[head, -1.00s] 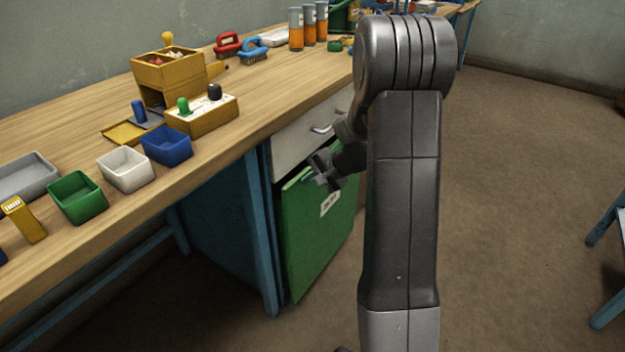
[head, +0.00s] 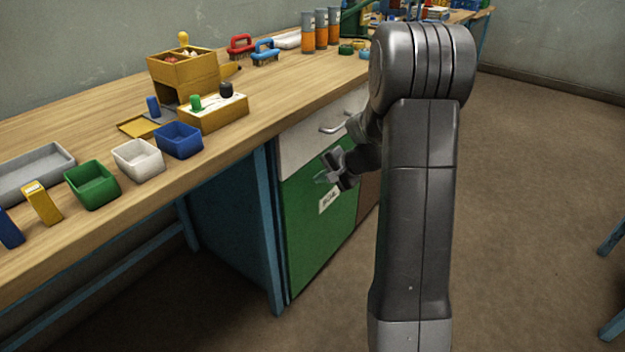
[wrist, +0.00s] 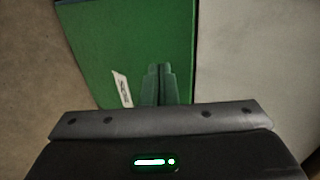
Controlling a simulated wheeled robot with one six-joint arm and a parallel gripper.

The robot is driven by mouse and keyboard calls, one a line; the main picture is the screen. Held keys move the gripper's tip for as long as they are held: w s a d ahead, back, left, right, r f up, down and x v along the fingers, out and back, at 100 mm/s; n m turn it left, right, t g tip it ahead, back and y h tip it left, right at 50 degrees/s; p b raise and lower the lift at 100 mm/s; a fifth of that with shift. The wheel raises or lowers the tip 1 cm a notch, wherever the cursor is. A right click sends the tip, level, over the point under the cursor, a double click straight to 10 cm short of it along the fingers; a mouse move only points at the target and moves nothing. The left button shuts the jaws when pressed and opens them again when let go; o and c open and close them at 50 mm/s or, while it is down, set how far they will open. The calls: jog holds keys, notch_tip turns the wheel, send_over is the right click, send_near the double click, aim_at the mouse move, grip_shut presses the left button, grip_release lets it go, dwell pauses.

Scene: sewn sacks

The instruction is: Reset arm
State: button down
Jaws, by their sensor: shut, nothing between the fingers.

────

• Task brief
Find "The instruction is: Reset arm" in the data above, then repeat that line and all lines after it exactly, ending with the final line.

• Answer below
The instruction is: Reset arm
State: button down
Jaws, by their sensor: shut, nothing between the fingers.

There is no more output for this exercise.